Take the hot casserole out of the oven, chuck in the shallots/onions/garlic cloves, with a splash of olive oil (not much), a grind of pepper and a pinch of salt, then add the browned meat.  Pour over the remaining marinade and a glass of wine (red or white, it doesn’t really matter.  Whatever you’ve got open).  This is also where I might throw in a star anise.  Put the lid firmly on the casserole and put it back in the oven and immediately turn it down low.  How low depends on how low your oven reliably goes and how long you’ve got to cook it, and also how big the joint (or how many shanks), but generally 150 for 3 hours, or 130 for 4 should be in the right area.  It doesn’t have to be too precise.  This is not fine margin cooking.

Take it out of the oven about half an hour before serving and leave it to rest for 15-20 minutes with the lid on, then take the meat out and leave that to rest on it’s own on the carving board for another ten or so, before serving up (Even if you’ve used a leg or shoulder, it’s not really a question of carving, it will be falling apart, you should be able to literally spoon it off the bone and on to a plate).  You might want to return the casserole to the heat to reduce the liquid in the pan or just reheat the shallot/onion/garlic, which should be just about broken down and velvety soft.

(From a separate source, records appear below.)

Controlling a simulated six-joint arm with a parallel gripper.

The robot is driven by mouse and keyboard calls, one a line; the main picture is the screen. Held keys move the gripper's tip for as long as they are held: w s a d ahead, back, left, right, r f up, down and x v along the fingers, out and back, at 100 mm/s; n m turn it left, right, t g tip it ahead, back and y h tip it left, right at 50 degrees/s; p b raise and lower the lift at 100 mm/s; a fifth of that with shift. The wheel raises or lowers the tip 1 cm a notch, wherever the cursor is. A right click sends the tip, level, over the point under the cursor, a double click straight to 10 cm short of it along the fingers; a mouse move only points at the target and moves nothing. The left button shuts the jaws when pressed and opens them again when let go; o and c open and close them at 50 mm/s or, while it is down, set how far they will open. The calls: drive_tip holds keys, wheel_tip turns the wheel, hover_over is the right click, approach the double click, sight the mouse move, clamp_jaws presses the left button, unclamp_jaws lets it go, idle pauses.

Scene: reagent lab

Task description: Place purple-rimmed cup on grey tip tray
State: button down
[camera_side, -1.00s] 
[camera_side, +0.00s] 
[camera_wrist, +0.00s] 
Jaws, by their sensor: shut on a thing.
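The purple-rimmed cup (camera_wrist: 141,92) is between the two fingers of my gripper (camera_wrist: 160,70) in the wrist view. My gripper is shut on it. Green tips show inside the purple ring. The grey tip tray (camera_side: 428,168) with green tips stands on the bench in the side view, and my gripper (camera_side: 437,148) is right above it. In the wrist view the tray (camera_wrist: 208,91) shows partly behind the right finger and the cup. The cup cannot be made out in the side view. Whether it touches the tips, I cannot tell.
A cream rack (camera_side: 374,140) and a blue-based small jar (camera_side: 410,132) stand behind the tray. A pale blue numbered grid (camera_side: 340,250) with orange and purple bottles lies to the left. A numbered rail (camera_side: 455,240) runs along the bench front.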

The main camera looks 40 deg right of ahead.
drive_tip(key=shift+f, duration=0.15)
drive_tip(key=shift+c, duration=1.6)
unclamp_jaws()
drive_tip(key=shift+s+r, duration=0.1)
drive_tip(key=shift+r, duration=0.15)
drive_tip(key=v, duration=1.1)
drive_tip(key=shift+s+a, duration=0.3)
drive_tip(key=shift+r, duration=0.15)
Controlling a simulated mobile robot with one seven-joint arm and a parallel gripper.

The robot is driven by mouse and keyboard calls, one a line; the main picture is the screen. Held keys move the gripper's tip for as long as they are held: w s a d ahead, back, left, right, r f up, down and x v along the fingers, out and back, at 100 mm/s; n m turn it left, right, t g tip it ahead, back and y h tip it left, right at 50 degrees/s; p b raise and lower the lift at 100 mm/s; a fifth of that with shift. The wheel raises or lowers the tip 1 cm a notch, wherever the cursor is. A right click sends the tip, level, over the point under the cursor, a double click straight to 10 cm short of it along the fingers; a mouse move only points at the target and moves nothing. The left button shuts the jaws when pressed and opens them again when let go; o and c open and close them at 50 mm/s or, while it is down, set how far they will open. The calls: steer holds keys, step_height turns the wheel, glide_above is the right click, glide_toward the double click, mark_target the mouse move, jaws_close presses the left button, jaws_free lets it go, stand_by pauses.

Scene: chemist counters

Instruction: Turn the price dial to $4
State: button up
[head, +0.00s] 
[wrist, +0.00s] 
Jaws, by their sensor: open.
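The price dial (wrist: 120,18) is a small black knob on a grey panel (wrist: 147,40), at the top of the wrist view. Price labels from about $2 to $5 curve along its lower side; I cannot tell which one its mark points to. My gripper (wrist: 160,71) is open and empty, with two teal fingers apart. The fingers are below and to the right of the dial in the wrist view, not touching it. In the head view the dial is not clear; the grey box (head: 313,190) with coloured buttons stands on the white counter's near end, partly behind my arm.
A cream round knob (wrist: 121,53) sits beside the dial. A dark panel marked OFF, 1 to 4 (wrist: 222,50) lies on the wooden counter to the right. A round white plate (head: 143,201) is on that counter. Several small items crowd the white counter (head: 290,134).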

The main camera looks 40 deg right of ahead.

Serve the meat with the shallot/onion/garlic and the juices from the pan, and thyme or rosemary roast potatoes.  Is it really kleftiko?  Who really cares? 

Monday, 17 January 2011

Cassoulet-ish


New year, old theme.  Yep, time to re-open that authenticity can of worms again, and while I’m at it, to kick off what may well turn out to be another recurring theme on this blog, namely recipes that start with the phrase “three days beforehand…”  Seriously, who has the time, the patience, or the forethought?  Certainly not me.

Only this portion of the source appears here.